Is there a way to find the approximate value of the nth prime?
Is there a function which will return the approximate value of the n th prime? I think this would be something like an approximate inverse prime counting function. For example, if I gave this function 25 it would return a number around 100, or if I gave this function 1000 it would return a number around 8000. I don't care if the number returned is prime or not, but I do want it to be fast (so no generating the first n prime numbers to return the n th.)
I would like this so that I can generate the first n prime numbers using a sieve (Eratosthenes or Atkin). Therefore, the approximation for n th the would ideally never underestimate the value of the actual n th prime.
(Update: see my answer for a good method of finding the upper bound of the n th prime number.)
Answer
Tighter bounds:
static const unsigned short primes_small[] = {0,2,3,5,7,11};
static unsigned long nth_prime_upper(unsigned long n) {
double fn = (double) n;
double flogn, flog2n, upper;
if (n < 6) return primes_small[n];
flogn = log(n);
flog2n = log(flogn);
if (n >= 688383) /* Dusart 2010 page 2 */
upper = fn * (flogn + flog2n - 1.0 + ((flog2n-2.00)/flogn));
else if (n >= 178974) /* Dusart 2010 page 7 */
upper = fn * (flogn + flog2n - 1.0 + ((flog2n-1.95)/flogn));
else if (n >= 39017) /* Dusart 1999 page 14 */
upper = fn * (flogn + flog2n - 0.9484);
else /* Modified from Robin 1983 for 6-39016 _only_ */
upper = fn * ( flogn + 0.6000 * flog2n );
if (upper >= (double) ULONG_MAX) {
/* Adjust this as needed for your type and exception method */
if (n <= 425656284035217743UL) return 18446744073709551557UL;
fprintf(stderr, "nth_prime_upper overflow\n"; exit(-1);
}
return (unsigned long) ceil(upper);
}
These should not ever be less than the actual nth_prime, should work for any 64-bit input, and be an order of magnitude or more closer than the formula from Robin given earlier (or Wimblik's complicated range-limited formula). For my use I have a slightly larger small primes table so can tighten up the last estimate a bit more. Technically from the formulas we could use floor() instead of ceil() but I worry about precision.

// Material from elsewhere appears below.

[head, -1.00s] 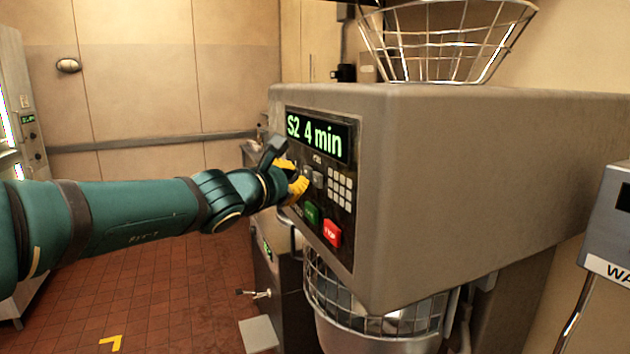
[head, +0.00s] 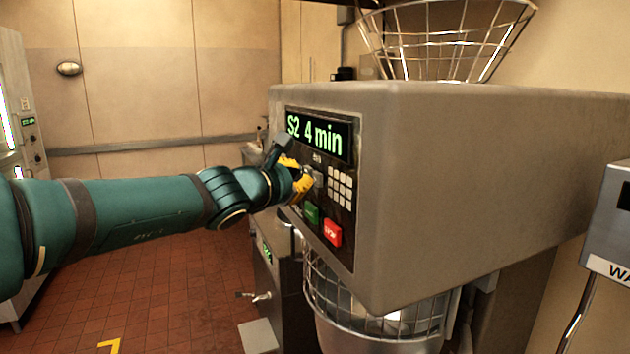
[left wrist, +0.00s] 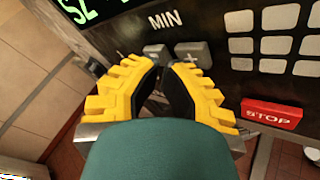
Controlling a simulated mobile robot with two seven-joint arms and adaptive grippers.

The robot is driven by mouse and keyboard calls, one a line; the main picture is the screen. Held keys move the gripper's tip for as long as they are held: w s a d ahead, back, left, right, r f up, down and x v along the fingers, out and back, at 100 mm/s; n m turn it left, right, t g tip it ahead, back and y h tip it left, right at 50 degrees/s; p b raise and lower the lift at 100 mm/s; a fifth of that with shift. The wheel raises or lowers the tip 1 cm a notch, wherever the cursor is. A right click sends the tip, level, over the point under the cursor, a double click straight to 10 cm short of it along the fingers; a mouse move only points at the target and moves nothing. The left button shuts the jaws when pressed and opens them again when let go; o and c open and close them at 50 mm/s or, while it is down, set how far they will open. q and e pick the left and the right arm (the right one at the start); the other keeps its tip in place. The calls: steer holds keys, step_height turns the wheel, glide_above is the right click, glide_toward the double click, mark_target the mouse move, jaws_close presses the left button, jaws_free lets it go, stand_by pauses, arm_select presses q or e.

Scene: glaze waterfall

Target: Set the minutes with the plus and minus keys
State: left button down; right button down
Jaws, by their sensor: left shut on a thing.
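The grey mixer's control panel (head: 341,224) faces left in the head view. Its display (head: 318,136) reads "S2 4 min" in green. In the left wrist view, the minus key (left wrist: 157,53) and plus key (left wrist: 192,52) sit below the "MIN" label (left wrist: 165,19). My left gripper (head: 306,181) is at these keys, its yellow fingertips (left wrist: 166,67) close together just below them. I cannot tell whether the tips touch a key. The jaws are shut on something that I cannot make out. My right gripper is not in view.
A number keypad (head: 341,188) lies right of my left gripper, with a green key (head: 312,213) and a red STOP key (head: 332,233) below. A wire guard and bowl (head: 375,318) sit under the mixer head. Open tiled floor (head: 175,290) lies to the left.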

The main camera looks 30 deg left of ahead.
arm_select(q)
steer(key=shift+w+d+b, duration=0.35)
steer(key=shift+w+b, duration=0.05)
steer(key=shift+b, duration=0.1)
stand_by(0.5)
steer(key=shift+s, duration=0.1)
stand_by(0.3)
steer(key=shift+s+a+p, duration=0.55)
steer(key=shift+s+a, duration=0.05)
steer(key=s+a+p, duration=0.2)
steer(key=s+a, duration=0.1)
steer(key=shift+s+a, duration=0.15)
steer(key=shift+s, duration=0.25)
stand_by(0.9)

Edit: Another option for improving this a bit is implementing good prime count bounds (e.g. Axler 2014) and doing a binary search on them. My code for this method takes ~10x longer than the above (still running in under a millisecond), but can reduce the error percentage by an order of magnitude.
If you want an estimate for the nth prime, you can do:
- Cipolla 1902 (see Dusart 1999 page 12 or this paper. I find three terms (m=2) plus a third order correction factor to be useful, but with more terms it oscillates too much. The formula shown in the Wikipedia link is this formula (with m=2). Using the two-term inverse li or inverse Riemann R below will give better results.

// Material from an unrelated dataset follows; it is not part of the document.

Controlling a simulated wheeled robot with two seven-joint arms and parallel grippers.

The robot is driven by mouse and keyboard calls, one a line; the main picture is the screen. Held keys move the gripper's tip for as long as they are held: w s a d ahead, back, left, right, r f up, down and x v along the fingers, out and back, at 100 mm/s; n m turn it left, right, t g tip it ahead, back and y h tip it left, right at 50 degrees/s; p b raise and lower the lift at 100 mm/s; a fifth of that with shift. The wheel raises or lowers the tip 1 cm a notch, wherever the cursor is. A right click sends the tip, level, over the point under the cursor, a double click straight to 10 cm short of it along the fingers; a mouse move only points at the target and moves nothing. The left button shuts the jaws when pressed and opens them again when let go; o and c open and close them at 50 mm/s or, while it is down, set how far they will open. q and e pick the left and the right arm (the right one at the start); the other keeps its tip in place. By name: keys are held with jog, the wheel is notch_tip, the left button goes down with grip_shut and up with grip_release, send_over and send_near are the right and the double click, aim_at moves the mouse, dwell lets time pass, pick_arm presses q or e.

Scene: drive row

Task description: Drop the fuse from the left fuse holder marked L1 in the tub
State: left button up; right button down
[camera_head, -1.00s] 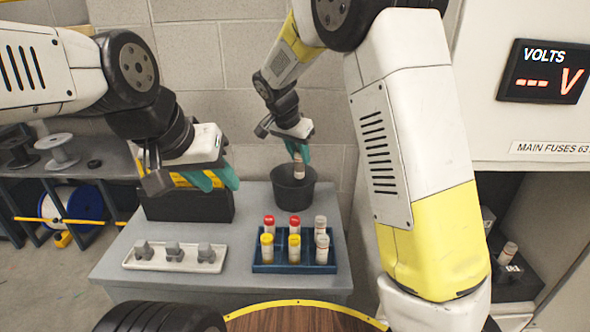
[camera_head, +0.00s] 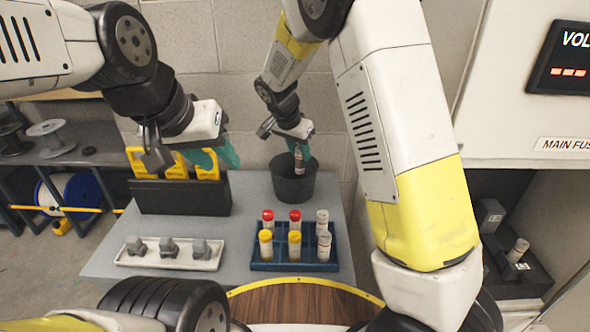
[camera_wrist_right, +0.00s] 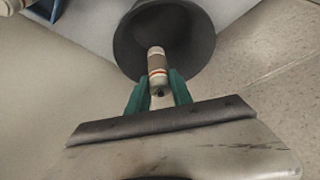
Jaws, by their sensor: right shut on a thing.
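My right gripper (camera_head: 299,146) is shut on a fuse (camera_head: 299,163), a pale cylinder with a grey-brown band and orange stripes. The fuse also shows in the right wrist view (camera_wrist_right: 156,66), between the green fingers (camera_wrist_right: 158,90). It is over the mouth of the dark tub (camera_head: 292,187), which stands at the back of the grey table; the tub's wall shows in the wrist view (camera_wrist_right: 205,45). My left gripper (camera_head: 215,157) hangs empty above a black box with yellow handles; its fingers are partly hidden and their gap is unclear. The holder marked L1 cannot be made out.
A blue rack (camera_head: 330,259) holds several red, yellow and grey capped fuses. A white tray (camera_head: 205,265) with grey blocks lies to its left. The black box (camera_head: 180,197) stands left of the tub. A cabinet (camera_head: 500,120) fills the right side.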

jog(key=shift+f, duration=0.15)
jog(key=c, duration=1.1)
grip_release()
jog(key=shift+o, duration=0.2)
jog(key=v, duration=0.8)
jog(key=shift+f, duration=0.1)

- Calculate the Dusart 2010 upper and lower bounds and average the results. Not too bad, though I suspect using a weighted average will work better as the bounds aren't equally tight.
- li^{-1}(n) Since li(n) is a decent approximation to the prime count, the inverse is a decent nth_prime approximation. This, and all the rest, can be done fairly quickly as a binary search on the function.
- li^{-1}(n) + li^{-1}(sqrt(n))/4 Closer, since this is getting closer to R(n)
- R^{-1} The inverse Riemann R function is the closest average approximation I know that's reasonable.
Lastly, if you have a very fast prime count method such as one of the LMO implementations (there are three open source implementations now), you can write a fast precise nth_prime method. Computing the 10^10th prime can be done in a few milliseconds, and the 10^13th in a couple seconds (on a modern fast machine). The approximations are extremely fast at all sizes and work for far larger numbers, but everyone has a different idea of what "large" means.